Mas foi em 1912, quando “assentei praça” no comércio em casa do meu saudoso amigo Manuel Augusto de Sousa, e digo amigo porque ele foi realmente sempre mais amigo do que patrão. Foi em 1912, dizia eu, que melhor comecei a conhecer a sede do meu concelho, e ao longo deste quase meio século tenho assistido e sentido toda a sua evolução, sentindo‑me contente quando esta é para, melhor e bastante contristado quando porventura se verifica o contrário.

Embora nós digamos que a nossa Terra está na mesma, que pouco tem progredido, estas afirmações não estão bem certas. Efectivamente o progresso tem sido lento e pouco, se compararmos esse pouco ao muito que nós desejávamos que ela progredisse. Entretanto, se é certo que muito há ainda para fazer, é certo também que bastante já se tem feito.

Digressão pelas belas ruas da Vila, a sua urbanização

A entrada da Vila pelo poente era uma entrada vulgar com umas casas modestas de um lado e do outro, mantendo-se algumas ainda no mesmo estado. Modificações de vulto apenas o armazém de Vicente Rodrigues e o grupo de seis edifícios de 1.° andar, junto da “Fonte Nova”, desaparecida, (não sabemos bem porquê); mais adiante o desaparecimento também, e este felizmente, “do Banco do Senistra”, desaparecendo com ele urna garganta que ali já então dificultava o trânsito. Ao mesmo tempo foi demolida também a velha Casa das Carvalhas, e o pequeno recinto junto dela, a nascente, onde às quintas-feiras as gentes do lado da serra deixavam presos os seus jericos – meio de transporte mais vulgar desse tempo – enquanto iam ao mercado vender as batatas, os ovos, as galinhas ou os coelhos para depois comprarem os remédios e as sardinhas, e ainda arroz café e açúcar, quando tinham alguém doente em casa. Neste lugar edificou-se depois o prédio onde esteve instalado há anos o Café Ourém.
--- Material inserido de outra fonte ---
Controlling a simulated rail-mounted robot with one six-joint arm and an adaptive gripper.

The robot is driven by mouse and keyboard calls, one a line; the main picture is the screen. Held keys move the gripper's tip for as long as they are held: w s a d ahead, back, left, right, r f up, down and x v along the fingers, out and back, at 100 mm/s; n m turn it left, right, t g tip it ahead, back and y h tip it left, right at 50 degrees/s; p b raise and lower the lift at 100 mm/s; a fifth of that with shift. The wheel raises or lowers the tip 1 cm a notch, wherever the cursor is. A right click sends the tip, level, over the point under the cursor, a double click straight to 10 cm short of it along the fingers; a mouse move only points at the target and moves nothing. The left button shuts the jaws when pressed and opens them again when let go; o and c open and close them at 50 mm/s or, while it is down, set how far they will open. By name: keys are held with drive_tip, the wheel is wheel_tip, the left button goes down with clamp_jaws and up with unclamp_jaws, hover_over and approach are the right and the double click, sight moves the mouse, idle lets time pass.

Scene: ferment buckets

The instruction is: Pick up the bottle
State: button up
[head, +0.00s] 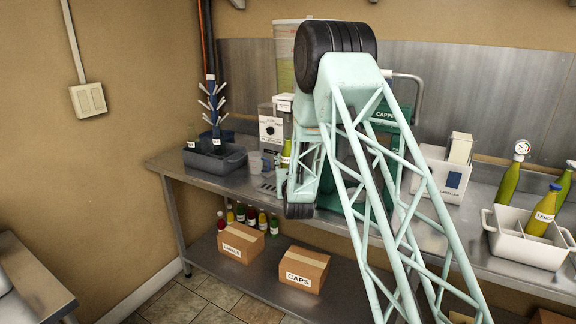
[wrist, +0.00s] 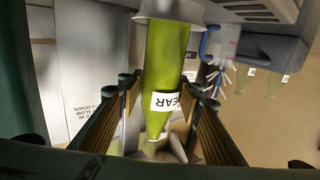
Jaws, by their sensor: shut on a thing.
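The bottle (wrist: 166,65) is green-yellow with a white label whose visible letters read EAR, upside down in the wrist view. My gripper (wrist: 165,98) has its two wood-coloured, dark-edged fingers on either side of the bottle and is shut on it. The bottle's wide end meets a pale round rim (wrist: 168,10) at the top of that view; whether it rests in or behind it I cannot tell. In the head view a green bottle (head: 285,155) shows beside my arm at the filler. My arm hides most of the gripper there.
A grey tub (head: 214,160) with a bottle rack stands to the left on the steel counter. A green capper (head: 386,115) and labeller (head: 445,178) are to the right, then a white carrier (head: 530,242) with bottles. Boxes (head: 303,268) and several bottles occupy the lower shelf.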

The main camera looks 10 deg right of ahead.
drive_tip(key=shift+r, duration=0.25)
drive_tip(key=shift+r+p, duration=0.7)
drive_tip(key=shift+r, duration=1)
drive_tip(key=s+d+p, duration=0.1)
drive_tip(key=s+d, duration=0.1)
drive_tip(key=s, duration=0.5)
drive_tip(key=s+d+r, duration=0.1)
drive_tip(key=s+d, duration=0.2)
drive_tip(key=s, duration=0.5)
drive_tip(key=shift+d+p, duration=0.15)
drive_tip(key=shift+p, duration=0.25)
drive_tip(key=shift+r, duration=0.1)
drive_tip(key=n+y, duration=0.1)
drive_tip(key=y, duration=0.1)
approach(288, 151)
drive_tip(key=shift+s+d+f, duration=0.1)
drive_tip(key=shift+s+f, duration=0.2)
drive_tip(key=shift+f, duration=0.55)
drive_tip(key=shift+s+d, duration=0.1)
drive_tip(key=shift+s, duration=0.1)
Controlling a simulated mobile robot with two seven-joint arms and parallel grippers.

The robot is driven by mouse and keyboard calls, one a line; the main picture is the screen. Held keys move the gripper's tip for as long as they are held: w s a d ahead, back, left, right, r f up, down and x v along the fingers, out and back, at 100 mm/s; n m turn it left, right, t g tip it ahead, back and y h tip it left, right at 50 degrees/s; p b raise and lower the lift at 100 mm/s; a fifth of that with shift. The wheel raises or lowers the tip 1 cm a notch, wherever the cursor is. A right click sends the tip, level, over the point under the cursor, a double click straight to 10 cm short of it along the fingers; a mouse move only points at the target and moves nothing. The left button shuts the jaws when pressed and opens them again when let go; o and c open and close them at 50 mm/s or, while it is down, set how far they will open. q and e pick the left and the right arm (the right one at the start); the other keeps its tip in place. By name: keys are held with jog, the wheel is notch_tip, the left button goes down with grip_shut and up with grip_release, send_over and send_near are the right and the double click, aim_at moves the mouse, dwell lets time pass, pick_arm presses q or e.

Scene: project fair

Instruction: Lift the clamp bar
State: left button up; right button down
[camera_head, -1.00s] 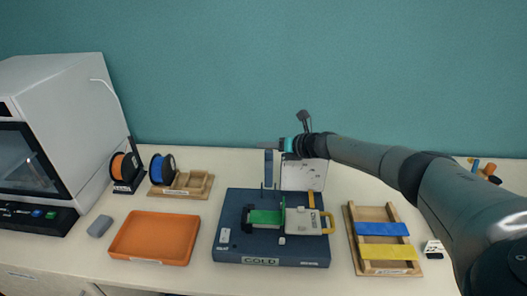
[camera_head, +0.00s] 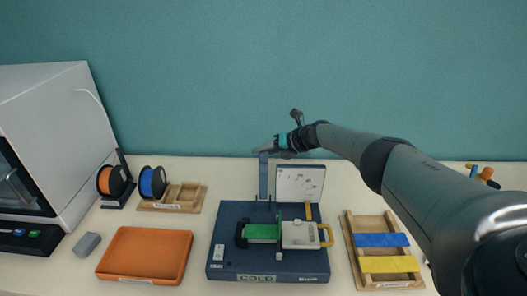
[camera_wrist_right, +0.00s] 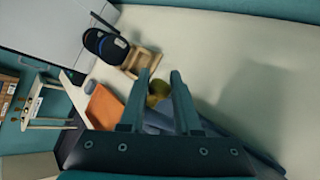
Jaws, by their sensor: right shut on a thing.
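The clamp bar (camera_head: 263,178) is a blue-grey bar standing upright at the back of a dark blue base (camera_head: 230,262) marked COLD, in the head view. My right gripper (camera_head: 268,149) is at the bar's top end and is shut on it. The gripper's dark fingers partly hide that end. In the right wrist view the two fingers (camera_wrist_right: 160,78) show close up, with a yellowish round thing (camera_wrist_right: 157,92) between or behind them. On the base lie a green block (camera_head: 263,231) and a pale block (camera_head: 301,235) with a yellow handle. My left gripper is not in view.
A white panel (camera_head: 300,181) stands behind the base, right of the bar. An orange tray (camera_head: 117,275) lies left, and a wooden rack (camera_head: 351,254) with blue and yellow strips lies right. Spools (camera_head: 152,182) and a white machine (camera_head: 50,118) stand further left.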

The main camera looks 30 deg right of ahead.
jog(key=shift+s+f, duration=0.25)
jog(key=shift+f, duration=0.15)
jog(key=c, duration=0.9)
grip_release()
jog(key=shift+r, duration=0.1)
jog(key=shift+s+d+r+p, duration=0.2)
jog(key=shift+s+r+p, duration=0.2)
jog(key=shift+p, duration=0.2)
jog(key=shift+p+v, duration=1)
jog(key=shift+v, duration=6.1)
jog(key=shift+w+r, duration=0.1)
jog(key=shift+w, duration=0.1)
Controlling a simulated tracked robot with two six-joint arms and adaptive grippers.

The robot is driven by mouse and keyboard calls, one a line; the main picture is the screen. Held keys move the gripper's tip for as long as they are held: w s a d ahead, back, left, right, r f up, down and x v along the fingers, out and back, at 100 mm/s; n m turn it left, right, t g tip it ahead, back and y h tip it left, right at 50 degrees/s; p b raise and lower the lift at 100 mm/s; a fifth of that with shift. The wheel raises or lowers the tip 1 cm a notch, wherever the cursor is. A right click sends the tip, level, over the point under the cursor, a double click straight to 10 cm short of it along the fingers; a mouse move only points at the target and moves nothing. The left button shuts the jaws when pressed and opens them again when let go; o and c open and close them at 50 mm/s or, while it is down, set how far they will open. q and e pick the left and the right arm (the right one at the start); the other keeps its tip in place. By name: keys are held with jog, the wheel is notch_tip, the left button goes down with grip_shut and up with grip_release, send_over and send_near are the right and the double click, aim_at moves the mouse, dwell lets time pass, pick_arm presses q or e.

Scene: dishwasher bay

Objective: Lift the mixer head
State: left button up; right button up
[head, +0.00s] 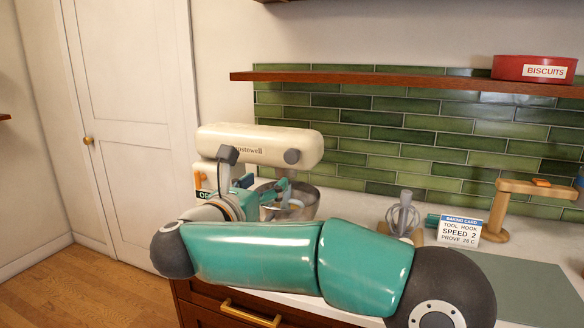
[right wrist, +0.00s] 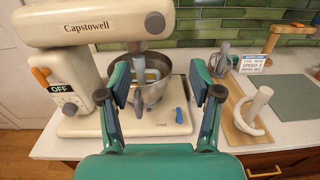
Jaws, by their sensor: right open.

Daqui até à Igreja; esta rua do lado direito encontra-se na mesma.

Da esquerda, pelo contrário, houve certas modificações: logo à entrada desapareceu a oficina de funileiro de João Mendes Leal e o talho da Câmara; da casa hoje de Joaquim Verdasca desapareceu também o banco de ferrador do Júlio Alves; a seguir a oficina de serralheiro do António Balseiro, e à esquina, mais tarde a habitação do falecido José Ezequiel e ultimamente a loja do José Dias destruída por um incêndio,

A chamada Avenida, certamente só parque era a única rua que tinha passeios laterais, estamos a vê-Ia ainda com a Repartição de Finanças e a respectiva Tesouraria e a Estação de Correios e Telégrafos, com a taberna do Manuel da Rafaela em frente, a da Maria da Fonte onde mora agora o Manuel Joaquim Ribeiro, e a da Nalha no gaveto norte. Cá em baixo a cocheira do António Guimarães e a oficina de reparações de bicicletas do Eduardo Beselga, com o “Ezequiel Biché”, de palmo e meio, mas já encarregado; mais abaixo à esquina, dum lado onde está hoje o Marinho, a salsicharia do João Espada e do outro a loja do Albano Ezequiel Vieira, passando para a mercearia do João da Amélia, oficina de sapateiro do Frazão, loja de chapéus e de calçado do Branco, mestre da música da então Charneca, e por fim para a Zé Dias que ali se firmou, até que um incêndio, há anos, o empurrou um pouco mais para cima.

Ao fundo já na outra rua, a loja do António Guimarães, depois agência de passaportes do José Boaventura Marques, oficina de correeiro do Francisco Claudino, e mais tarde, com a demolição do “Comboio”, para o armazém dos Leitões de Leiria.